Your task is to copy the lines between the line containing "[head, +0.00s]" and the line containing "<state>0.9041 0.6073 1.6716", counting both of those lines, and to emit nothing more.

>> Start Source data

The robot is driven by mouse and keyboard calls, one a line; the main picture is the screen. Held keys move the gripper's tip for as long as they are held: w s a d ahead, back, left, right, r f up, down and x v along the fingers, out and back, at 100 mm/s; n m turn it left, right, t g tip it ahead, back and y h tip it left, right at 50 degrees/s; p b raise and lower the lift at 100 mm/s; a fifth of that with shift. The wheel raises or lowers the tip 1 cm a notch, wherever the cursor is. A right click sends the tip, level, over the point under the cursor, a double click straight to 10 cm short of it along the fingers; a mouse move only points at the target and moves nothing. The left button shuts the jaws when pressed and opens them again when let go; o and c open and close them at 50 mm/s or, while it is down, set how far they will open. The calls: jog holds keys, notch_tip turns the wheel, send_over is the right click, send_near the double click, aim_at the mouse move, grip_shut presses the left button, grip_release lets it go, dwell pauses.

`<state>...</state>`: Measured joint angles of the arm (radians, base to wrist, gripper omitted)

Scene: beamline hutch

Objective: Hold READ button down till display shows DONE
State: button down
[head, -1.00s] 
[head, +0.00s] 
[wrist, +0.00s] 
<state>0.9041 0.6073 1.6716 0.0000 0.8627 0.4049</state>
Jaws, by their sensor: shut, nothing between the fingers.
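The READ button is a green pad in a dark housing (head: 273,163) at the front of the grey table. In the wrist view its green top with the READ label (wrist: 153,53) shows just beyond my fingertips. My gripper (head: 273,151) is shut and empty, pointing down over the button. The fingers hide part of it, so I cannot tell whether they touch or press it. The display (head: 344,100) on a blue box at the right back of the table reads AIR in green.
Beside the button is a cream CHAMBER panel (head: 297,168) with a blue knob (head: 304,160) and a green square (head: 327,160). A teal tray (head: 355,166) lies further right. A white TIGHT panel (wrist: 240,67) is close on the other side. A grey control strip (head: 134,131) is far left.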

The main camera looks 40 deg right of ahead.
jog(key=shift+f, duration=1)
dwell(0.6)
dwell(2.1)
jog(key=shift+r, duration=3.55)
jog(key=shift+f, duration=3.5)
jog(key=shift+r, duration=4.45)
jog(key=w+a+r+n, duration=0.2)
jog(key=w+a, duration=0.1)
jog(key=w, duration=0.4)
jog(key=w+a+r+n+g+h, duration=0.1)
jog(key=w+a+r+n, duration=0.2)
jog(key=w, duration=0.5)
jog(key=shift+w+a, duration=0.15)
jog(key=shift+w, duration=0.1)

>> End Source data

** Task result **
[head, +0.00s] 
[wrist, +0.00s] 
<state>0.9041 0.6073 1.6716 0.0000 0.8627 0.4049</state>

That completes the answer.